ARCHITECTS AND DESIGNERS
            A licensed architect develops plans, generates construction drawings and, depending on the terms of the job, supervises the contractor on your project. Professional qualifications usually include a degree from an accredited school of architecture, a three-year internship and passage of a state-administered exam.

            While membership in the American Institute of Architects is not essential, it’s a good sign: Members are required to abide by a strict code of conduct. Architects generally charge an hourly rate or a percentage of the cost of the home construction, or some combination of the two. Specialty designers, such as kitchen and bath pros, can handle smaller projects, but if your renovation involves structural work, an architect is the way to go.
 

KITCHEN DESIGNER
            A certified kitchen or bath designer is just that- someone who specializes in residential kitchen and bath design. To become certified, a professional must have at least seven years of hands-on experience and have passed a series of tests administered by the National Kitchen & Bath Association.
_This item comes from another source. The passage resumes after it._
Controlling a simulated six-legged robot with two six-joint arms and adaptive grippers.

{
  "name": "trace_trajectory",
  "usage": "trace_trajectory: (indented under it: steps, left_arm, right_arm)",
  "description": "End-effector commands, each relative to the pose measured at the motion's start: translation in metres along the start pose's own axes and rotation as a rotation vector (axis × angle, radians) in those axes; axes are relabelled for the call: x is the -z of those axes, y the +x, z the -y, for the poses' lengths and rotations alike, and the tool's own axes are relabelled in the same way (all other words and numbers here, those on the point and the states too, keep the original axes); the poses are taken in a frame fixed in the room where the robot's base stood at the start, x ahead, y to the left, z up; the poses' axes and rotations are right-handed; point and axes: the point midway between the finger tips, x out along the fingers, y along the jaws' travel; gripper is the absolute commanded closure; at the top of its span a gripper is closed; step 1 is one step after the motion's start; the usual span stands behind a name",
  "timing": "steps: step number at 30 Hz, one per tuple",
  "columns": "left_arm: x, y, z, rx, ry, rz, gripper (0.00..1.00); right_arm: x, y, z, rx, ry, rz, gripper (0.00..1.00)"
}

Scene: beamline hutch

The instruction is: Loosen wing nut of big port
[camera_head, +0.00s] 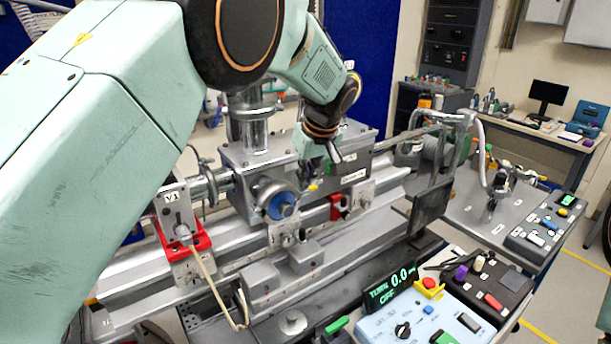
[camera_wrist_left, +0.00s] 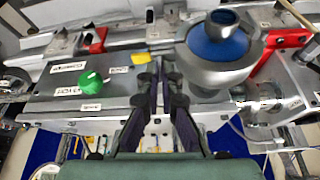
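The big port is a round grey metal port with a blue face (camera_head: 281,205) on the front of the grey chamber. It also shows in the left wrist view (camera_wrist_left: 215,48), upper right of centre. I cannot clearly make out its wing nut in either view. My left gripper (camera_head: 322,166) hangs in front of the chamber, above and to the right of the port. In the left wrist view its two dark fingers (camera_wrist_left: 163,80) have a narrow gap between them, with nothing held. The port lies to the right of the fingers there, apart from them. My right gripper is not in view.
The grey chamber (camera_head: 237,163) carries labels and a green knob (camera_wrist_left: 90,78). Red clamps (camera_head: 184,243) sit along the metal rail (camera_head: 135,268). A blue-white control box (camera_head: 420,322) and a lit display (camera_head: 390,286) stand at front right. A side bench (camera_head: 470,215) holds more equipment.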

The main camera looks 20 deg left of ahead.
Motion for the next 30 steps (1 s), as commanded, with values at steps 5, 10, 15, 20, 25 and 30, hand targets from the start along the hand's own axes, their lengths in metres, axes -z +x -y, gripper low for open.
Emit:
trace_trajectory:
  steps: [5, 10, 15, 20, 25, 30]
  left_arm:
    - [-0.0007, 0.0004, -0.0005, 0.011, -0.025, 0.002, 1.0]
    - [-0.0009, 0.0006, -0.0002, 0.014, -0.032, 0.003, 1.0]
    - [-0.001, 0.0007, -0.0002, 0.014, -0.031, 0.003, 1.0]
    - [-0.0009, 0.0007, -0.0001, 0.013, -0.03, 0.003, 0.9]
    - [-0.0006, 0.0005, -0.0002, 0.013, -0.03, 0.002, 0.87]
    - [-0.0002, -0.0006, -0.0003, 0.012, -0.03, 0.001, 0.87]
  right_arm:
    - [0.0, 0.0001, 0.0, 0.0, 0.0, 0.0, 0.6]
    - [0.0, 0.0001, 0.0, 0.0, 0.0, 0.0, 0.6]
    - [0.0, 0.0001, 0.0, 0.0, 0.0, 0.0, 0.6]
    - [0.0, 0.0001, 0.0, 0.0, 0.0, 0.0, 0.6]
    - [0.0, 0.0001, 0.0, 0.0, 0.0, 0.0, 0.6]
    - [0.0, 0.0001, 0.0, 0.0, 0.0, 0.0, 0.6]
            Some charge design fees which include only the plans; if the designer is also ordering fixtures or supervising the installation, he or she might also charge for the additional services. Most designers can work in a variety of styles, but some prefer to specialize. If you want ultra contemporary, you’re unlikely to get it from someone whose portfolio is mainly Greek Revival.
 

TRADE SPECIALTIES
            Most contractors no longer do everything from framing to finishing flooring. For that, they’ve got a network of subcontractors: plumbers, electricians, painters, roofers, and the like. Subs are paid by the general contractor, who coordinates and signs off on their work.
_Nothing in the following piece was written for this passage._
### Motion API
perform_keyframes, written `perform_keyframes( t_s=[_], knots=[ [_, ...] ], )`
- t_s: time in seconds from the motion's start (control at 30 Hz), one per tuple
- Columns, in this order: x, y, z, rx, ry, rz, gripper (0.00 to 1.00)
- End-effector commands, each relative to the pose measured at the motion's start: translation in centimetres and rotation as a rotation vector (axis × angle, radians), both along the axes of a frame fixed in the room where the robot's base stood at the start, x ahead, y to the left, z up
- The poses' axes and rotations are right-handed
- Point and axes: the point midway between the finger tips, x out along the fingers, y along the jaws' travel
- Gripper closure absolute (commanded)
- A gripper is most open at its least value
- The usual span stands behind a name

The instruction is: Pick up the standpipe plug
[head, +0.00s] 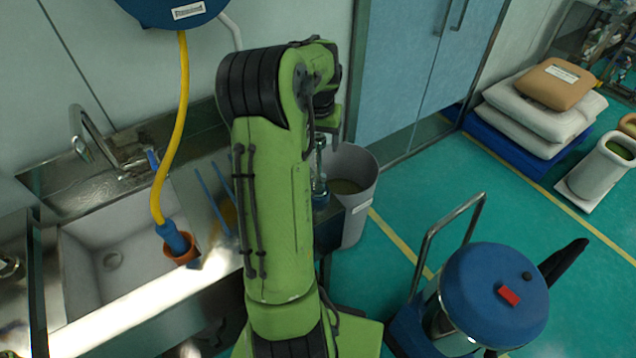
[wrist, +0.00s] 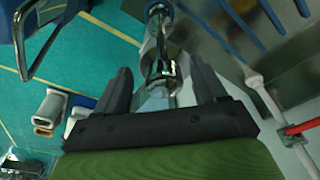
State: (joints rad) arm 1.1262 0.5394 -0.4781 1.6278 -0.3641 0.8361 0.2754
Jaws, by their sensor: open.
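A shiny metal upright piece, which looks like the standpipe plug (wrist: 161,66), stands between the fingers of my gripper (wrist: 160,84) in the wrist view. The fingers are open on either side of it, and I see no contact. In the head view a slim metal and glassy upright piece (head: 320,172), seemingly the same one, shows just right of my green arm at the counter's right end. My arm hides much of the area around it, and the fingers are not clear there.
A sink (head: 85,262) is at left, with a faucet (head: 85,130) behind it. A yellow hose (head: 182,110) hangs over it. A grey bin (head: 355,215) is close right. A blue vacuum cleaner (head: 495,290) stands front right.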

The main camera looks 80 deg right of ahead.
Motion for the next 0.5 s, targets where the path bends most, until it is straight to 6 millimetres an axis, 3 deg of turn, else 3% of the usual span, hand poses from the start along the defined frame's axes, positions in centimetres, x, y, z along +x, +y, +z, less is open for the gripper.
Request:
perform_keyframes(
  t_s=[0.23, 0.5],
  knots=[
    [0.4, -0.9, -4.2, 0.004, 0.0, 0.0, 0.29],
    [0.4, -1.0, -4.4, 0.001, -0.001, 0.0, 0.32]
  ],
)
            If you’re interested in using the services of a particular sub- a tile setter whose work you love for example- you can propose it to the contractor, but he may be reluctant to work with someone he has never worked with before. On a small job, a subcontractor may be all you need. But if you’re doing the hiring yourself be sure to get references and check the prospects thoroughly.
           

LANDSCAPE PROS
            Landscape designers are experts on soil conditions, plants and hardscaping materials. They typically draft landscaping plans and charge from $40-$100 per hour.

            Landscape architects, on the other hand, hold advanced degrees and are registered with the state. They draw up more detailed plans outlining hardscaping, drainage and structures such as retaining walls. They typically charge up to $150 and hr. Members of the American Society of Landscape Architects are expected to abide by strict guidelines of professional conduct.

            If you already have a landscape plan, you can hire another kind of professional, a landscape contractor, to build or care for it. Decide what kind of company you need: construction, construction and maintenance, or just maintenance.

            Look at their work. A garden should look pretty good, period, no matter what time of year it is. And always talk to the homeowner to see how the contractor treated them.

           

I suppose that all of the preceding advice can, in a way, be filed under the heading of being sure to measure twice, cut once. Good Luck!